|Pressure by Mediator Is Improper and Can Justify Setting Aside Settlement|
|Description||Appeals court held that if the complaints by a party to a mediated settlement were true–that the mediator used coercion to get her to agree to a settlement she did not want to make–then the agreement would be set aside since a mediator, in court-ordered mediation, is an officer of the court and may not use improper tactics.|
|Topic||Alternate Dispute Resolution|
|Key Words||Mediation; Misconduct|
|C A S E S U M M A R Y|
|Facts||Kalliope and David Valchine began divorce proceedings. They attended court-ordered mediation to attempt to resolve their dispute. At mediation, both parties were represented by counsel. Mediation resulted in a 23 page marital settlement agreement that covered all essential matters. A month later, Kalliope moved to set aside the agreement, contending that she had been coerced by her husband, her husband's attorney and the mediator. The judge rejected the motion; Kalliope appealed.|
Reversed. "As a general rule ... a contract or settlement may not be set aside on the basis of duress or coercion unless the improper influence emanated from one of the contracting parties–the actions of a third party will not suffice. In this case, the record adequately supports the finding that neither the husband nor the husband's attorney was involved in any duress...." However, the alleged misconduct by the mediator was a valid basis for the court to set aside the agreement. The mediator was acting as an agent of the court in court-ordered mediation and, if Kalliope's assertions are true, the mediator abused his position.
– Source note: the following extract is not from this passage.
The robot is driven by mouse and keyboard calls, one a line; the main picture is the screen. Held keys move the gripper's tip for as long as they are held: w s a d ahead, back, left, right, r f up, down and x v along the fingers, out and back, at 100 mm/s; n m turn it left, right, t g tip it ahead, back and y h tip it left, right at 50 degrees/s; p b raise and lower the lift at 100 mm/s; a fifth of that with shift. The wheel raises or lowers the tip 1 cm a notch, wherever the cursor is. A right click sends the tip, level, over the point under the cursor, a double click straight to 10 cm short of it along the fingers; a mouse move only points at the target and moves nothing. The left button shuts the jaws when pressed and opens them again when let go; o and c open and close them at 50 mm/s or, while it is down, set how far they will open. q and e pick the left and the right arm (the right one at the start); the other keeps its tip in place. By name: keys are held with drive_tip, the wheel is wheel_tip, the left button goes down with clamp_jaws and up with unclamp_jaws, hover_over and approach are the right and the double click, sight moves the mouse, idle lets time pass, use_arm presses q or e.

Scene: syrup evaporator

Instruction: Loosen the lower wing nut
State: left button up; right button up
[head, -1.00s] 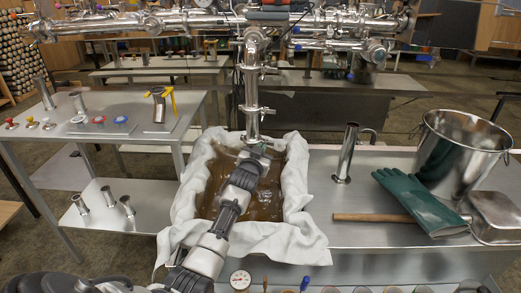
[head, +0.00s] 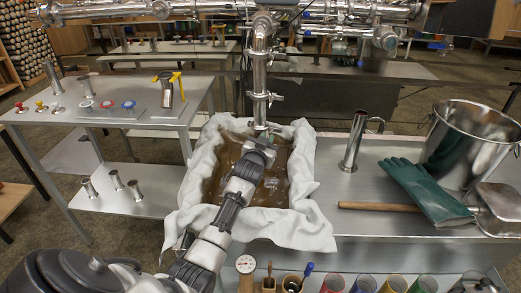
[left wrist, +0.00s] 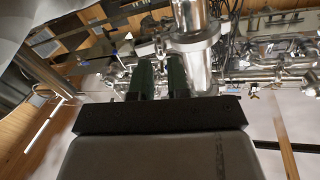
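A vertical steel pipe (head: 260,75) hangs above the cloth-lined pan of brown liquid (head: 215,190). A lower clamp (head: 268,97) sits around it, with a small part sticking out to its right that looks like the lower wing nut (head: 279,97). A higher clamp (head: 262,54) is above. My left gripper (head: 263,138) is at the pipe's lower end, below the lower clamp. In the left wrist view its two green fingers (left wrist: 162,75) are apart, with nothing clearly held between them. The pipe (left wrist: 196,70) and a clamp (left wrist: 192,42) are just right of the fingers. My right gripper does not show.
Pale cloth (head: 305,165) hangs over the pan's edges. To the right stand a steel jug (head: 354,140) and a bucket (head: 465,145), with green gloves (head: 430,190) beside them. A side table (head: 130,90) at left holds small fittings. Horizontal pipes (head: 160,12) run overhead.

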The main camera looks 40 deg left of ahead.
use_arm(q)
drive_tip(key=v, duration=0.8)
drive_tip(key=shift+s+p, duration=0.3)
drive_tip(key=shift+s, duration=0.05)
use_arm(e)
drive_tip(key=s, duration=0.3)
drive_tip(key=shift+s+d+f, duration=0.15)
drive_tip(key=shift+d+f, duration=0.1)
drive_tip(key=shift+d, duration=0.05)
She testified that the mediator threatened to report her to the judge for failing to agree to a reasonable settlement offer and he told her that even if she signed the agreement that she did not like, she could protest those provisions at the final hearing. If the trial court finds merit to Kalliope's complaints, then the mediator substantially violated the Rules for Mediators and the settlement must be set aside.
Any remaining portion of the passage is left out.